- DIRECTION: Lines containing the word "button" are to be counted; state their number and nothing further.

- RECORDED INFORMATION:
○ ○ ○ ○ ○ ○ ○

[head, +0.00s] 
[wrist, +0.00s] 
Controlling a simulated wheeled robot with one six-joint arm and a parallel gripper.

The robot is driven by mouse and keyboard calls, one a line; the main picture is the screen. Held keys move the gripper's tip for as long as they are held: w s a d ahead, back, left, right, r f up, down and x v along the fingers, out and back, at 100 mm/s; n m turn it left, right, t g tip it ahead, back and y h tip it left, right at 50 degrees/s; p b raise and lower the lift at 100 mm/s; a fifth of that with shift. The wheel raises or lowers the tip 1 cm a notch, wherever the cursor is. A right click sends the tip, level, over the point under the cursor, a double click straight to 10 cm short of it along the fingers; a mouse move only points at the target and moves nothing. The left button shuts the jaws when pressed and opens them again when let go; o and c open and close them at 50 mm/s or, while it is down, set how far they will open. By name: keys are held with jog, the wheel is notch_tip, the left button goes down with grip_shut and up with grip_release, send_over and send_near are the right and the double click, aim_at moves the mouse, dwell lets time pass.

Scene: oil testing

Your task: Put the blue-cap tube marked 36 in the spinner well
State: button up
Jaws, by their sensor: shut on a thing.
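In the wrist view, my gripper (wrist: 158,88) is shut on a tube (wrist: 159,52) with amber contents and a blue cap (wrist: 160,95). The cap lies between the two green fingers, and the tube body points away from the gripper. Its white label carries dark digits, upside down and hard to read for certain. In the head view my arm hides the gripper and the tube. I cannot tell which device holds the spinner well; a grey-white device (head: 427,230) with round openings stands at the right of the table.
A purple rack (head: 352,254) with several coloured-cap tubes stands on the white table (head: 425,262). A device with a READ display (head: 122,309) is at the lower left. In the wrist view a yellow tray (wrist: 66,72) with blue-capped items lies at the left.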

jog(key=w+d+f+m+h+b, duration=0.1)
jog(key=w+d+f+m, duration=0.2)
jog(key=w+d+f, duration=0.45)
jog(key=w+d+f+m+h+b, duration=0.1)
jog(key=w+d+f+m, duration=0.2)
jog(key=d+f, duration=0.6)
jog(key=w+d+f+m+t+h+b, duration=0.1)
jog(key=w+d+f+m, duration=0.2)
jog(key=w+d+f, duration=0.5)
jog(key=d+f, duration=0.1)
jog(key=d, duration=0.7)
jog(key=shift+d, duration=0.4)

○ ○ ○ ○ ○ ○ ○

- EXERCISE SOLUTION: 2